Artikel 1.§ 1. Dit decreet is van toepassing op de inrichtende machten van het onderwijs en van de door de Franse Gemeenschap gesubsidieerde P.M.S.-centra, met uitzondering van de inrichtende machten van het niet-universitair hoger onderwijs overeenkomstig artikel 5 van de wet van 29 mei 1959 tot wijziging van sommige bepalingen van de onderwijswetgeving. § 2. Voor de toepassing van dit decreet wordt verstaan onder : 1° Vertegenwoordigingsorganen : de vertegenwoordigings- en coördinatieorganen van de inrichtende machten van het onderwijs en van de door de Regering erkende P.M.S.-centra die aan de criteria van artikel 5 bis van de wet van 29 mei 1959 tot wijziging van sommige bepalingen van de onderwijswetgeving beantwoorden; 2° Comité : het comité voor het overleg tussen de Regering van de Franse Gemeenschap en de vertegenwoordigings- en coördinatieorganen van de inrichtende machten van het onderwijs en van de gesubsidieerde P.M.S.-centra die erkend worden door de Regering zoals ingevoerd bij artikel 3 van dit decreet.

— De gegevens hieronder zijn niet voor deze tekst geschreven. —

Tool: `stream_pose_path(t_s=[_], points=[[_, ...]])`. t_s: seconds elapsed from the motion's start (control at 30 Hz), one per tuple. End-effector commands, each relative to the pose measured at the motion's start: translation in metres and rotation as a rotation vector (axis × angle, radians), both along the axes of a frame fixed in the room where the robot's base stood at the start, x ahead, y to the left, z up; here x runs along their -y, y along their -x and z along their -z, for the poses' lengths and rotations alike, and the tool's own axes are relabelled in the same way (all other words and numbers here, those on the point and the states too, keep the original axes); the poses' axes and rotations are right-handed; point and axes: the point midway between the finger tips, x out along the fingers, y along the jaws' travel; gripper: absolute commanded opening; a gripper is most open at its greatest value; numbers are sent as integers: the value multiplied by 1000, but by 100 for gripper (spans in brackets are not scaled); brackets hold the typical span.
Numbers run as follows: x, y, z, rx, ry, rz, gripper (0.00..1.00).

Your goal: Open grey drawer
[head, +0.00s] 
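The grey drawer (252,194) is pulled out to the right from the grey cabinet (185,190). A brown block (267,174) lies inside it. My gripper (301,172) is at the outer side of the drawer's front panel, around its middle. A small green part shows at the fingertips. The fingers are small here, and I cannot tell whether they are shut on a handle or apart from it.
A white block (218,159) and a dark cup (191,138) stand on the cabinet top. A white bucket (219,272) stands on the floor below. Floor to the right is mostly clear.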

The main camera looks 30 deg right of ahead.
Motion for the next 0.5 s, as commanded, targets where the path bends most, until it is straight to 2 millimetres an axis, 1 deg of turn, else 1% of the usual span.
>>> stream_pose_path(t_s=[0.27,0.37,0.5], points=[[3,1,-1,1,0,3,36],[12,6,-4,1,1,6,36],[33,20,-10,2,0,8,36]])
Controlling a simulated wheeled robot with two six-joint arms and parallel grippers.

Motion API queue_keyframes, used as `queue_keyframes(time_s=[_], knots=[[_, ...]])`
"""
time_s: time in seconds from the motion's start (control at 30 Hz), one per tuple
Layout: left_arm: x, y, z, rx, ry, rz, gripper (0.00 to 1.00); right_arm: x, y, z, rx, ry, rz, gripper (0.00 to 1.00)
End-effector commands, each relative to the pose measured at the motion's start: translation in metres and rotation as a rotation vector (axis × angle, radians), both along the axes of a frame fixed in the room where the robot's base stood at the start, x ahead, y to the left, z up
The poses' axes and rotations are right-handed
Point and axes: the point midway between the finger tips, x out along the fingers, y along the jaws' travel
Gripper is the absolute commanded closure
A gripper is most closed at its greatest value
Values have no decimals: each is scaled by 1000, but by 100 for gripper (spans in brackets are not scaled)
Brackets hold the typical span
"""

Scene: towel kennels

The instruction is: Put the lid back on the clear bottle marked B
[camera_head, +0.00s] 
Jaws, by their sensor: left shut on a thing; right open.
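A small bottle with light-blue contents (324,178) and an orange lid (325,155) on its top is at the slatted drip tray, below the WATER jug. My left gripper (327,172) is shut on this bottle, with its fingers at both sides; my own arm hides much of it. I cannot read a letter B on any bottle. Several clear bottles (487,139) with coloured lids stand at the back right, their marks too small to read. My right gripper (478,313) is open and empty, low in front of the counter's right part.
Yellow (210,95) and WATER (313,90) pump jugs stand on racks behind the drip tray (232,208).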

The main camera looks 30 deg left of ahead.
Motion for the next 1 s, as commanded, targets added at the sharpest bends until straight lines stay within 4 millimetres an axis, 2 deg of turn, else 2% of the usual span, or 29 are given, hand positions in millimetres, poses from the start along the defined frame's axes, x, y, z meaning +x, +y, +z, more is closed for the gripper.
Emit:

Art. 2.Het gebruik in dit decreet van mannelijke namen voor de verschillende ambten is gemeenslachtig en is bedoeld om de leesbaarheid van de tekst te verhogen, niettegenstaande de bepalingen van het decreet van 21 juni 1993 betreffende de vervrouwelijking van de namen van beroep, ambt, graad of titel. HOOFDSTUK II. - Het overlegcomité

Art. 3.Er wordt een comité opgericht voor het overleg tussen de Regering van de Franse Gemeenschap en de vertegenwoordigings- en coördinatieorganen van de inrichtende machten van het onderwijs en van de gesubsidieerde P.M.S.-centra die door de Regering erkend worden.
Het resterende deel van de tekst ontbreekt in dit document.